Written task:
All of the material below is to be restated word for word, apart from the pictures.

Given material:
● ● ● ● ●
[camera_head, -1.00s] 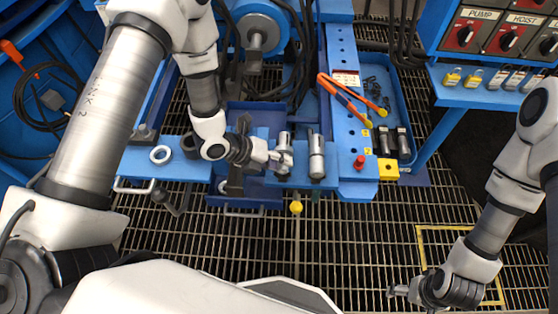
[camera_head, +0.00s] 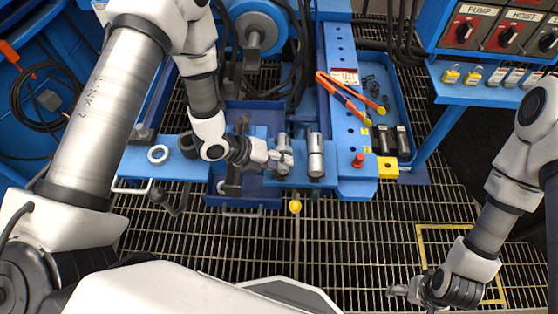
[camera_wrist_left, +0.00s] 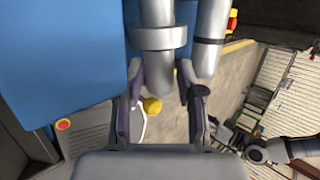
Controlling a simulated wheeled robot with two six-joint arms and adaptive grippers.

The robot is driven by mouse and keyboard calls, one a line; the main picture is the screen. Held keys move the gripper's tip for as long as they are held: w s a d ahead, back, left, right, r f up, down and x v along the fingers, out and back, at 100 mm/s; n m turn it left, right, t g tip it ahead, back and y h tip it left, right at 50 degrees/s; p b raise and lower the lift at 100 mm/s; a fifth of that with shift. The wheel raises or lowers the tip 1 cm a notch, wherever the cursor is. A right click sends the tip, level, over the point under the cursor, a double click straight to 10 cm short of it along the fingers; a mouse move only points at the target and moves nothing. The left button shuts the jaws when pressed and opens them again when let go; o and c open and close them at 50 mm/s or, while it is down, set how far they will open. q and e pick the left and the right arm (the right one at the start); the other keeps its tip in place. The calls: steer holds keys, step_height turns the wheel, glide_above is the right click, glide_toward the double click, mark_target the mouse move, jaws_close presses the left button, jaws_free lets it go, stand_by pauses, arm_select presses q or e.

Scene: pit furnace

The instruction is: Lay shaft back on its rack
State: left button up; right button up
● ● ● ● ●
Solution for this task:
[camera_head, -1.00s] 
[camera_head, +0.00s] 
[camera_wrist_left, +0.00s] 
Controlling a simulated wheeled robot with two six-joint arms and adaptive grippers.

The robot is driven by mouse and keyboard calls, one a line; the main picture is the screen. Held keys move the gripper's tip for as long as they are held: w s a d ahead, back, left, right, r f up, down and x v along the fingers, out and back, at 100 mm/s; n m turn it left, right, t g tip it ahead, back and y h tip it left, right at 50 degrees/s; p b raise and lower the lift at 100 mm/s; a fifth of that with shift. The wheel raises or lowers the tip 1 cm a notch, wherever the cursor is. A right click sends the tip, level, over the point under the cursor, a double click straight to 10 cm short of it along the fingers; a mouse move only points at the target and moves nothing. The left button shuts the jaws when pressed and opens them again when let go; o and c open and close them at 50 mm/s or, while it is down, set how far they will open. q and e pick the left and the right arm (the right one at the start); the other keeps its tip in place. The calls: steer holds keys, step_height turns the wheel, glide_above is the right click, glide_toward the double click, mark_target the mouse move, jaws_close presses the left button, jaws_free lets it go, stand_by pauses, arm_select presses q or e.

Scene: pit furnace

The instruction is: Lay shaft back on its rack
State: left button up; right button up

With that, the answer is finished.